_REQUIRED WORK_:
Copy exactly the lines from the "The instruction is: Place" line to the end, both included, and nothing else.

_GIVEN MATERIAL_:
^^^^^^^^^^^^^^^^

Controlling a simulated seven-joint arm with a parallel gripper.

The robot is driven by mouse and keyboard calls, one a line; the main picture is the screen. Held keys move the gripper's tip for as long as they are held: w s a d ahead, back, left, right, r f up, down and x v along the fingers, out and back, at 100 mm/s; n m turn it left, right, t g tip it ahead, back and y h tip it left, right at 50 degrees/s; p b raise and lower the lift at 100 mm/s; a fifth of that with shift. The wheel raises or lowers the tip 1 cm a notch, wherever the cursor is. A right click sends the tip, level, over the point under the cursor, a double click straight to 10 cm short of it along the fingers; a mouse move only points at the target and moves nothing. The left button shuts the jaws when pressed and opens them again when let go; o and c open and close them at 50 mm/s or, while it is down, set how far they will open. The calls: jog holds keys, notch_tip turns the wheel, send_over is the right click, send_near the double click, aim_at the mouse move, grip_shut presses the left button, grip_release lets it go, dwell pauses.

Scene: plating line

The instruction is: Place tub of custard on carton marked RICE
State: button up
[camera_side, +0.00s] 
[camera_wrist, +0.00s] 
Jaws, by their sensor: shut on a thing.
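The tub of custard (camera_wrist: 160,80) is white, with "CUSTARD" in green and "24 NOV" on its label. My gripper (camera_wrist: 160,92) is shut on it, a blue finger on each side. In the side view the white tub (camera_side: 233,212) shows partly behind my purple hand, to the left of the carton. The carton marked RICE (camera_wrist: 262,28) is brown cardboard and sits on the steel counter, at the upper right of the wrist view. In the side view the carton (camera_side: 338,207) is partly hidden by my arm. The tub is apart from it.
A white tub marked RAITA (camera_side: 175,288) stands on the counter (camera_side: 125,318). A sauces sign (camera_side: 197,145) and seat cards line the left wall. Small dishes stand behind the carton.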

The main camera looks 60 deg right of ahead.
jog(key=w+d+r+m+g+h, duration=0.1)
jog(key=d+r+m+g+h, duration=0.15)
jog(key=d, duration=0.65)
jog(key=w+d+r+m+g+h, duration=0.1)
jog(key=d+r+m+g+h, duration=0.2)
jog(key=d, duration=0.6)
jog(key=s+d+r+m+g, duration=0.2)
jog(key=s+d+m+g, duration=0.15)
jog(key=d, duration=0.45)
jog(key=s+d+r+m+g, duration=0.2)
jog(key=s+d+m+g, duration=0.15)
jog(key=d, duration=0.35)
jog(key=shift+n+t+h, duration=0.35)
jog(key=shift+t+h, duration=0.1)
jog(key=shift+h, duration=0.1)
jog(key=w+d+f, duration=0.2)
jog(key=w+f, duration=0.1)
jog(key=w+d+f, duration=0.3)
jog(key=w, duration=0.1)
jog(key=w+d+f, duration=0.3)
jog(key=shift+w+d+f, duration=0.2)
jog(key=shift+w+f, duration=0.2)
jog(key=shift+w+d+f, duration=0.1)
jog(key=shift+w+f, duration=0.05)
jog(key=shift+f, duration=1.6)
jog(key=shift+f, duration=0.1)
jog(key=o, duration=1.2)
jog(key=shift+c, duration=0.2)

^^^^^^^^^^^^^^^^

_SOLUTION_:
The instruction is: Place tub of custard on carton marked RICE
State: button up
[camera_side, +0.00s] 
[camera_wrist, +0.00s] 
Jaws, by their sensor: shut on a thing.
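The tub of custard (camera_wrist: 160,80) is white, with "CUSTARD" in green and "24 NOV" on its label. My gripper (camera_wrist: 160,92) is shut on it, a blue finger on each side. In the side view the white tub (camera_side: 233,212) shows partly behind my purple hand, to the left of the carton. The carton marked RICE (camera_wrist: 262,28) is brown cardboard and sits on the steel counter, at the upper right of the wrist view. In the side view the carton (camera_side: 338,207) is partly hidden by my arm. The tub is apart from it.
A white tub marked RAITA (camera_side: 175,288) stands on the counter (camera_side: 125,318). A sauces sign (camera_side: 197,145) and seat cards line the left wall. Small dishes stand behind the carton.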

The main camera looks 60 deg right of ahead.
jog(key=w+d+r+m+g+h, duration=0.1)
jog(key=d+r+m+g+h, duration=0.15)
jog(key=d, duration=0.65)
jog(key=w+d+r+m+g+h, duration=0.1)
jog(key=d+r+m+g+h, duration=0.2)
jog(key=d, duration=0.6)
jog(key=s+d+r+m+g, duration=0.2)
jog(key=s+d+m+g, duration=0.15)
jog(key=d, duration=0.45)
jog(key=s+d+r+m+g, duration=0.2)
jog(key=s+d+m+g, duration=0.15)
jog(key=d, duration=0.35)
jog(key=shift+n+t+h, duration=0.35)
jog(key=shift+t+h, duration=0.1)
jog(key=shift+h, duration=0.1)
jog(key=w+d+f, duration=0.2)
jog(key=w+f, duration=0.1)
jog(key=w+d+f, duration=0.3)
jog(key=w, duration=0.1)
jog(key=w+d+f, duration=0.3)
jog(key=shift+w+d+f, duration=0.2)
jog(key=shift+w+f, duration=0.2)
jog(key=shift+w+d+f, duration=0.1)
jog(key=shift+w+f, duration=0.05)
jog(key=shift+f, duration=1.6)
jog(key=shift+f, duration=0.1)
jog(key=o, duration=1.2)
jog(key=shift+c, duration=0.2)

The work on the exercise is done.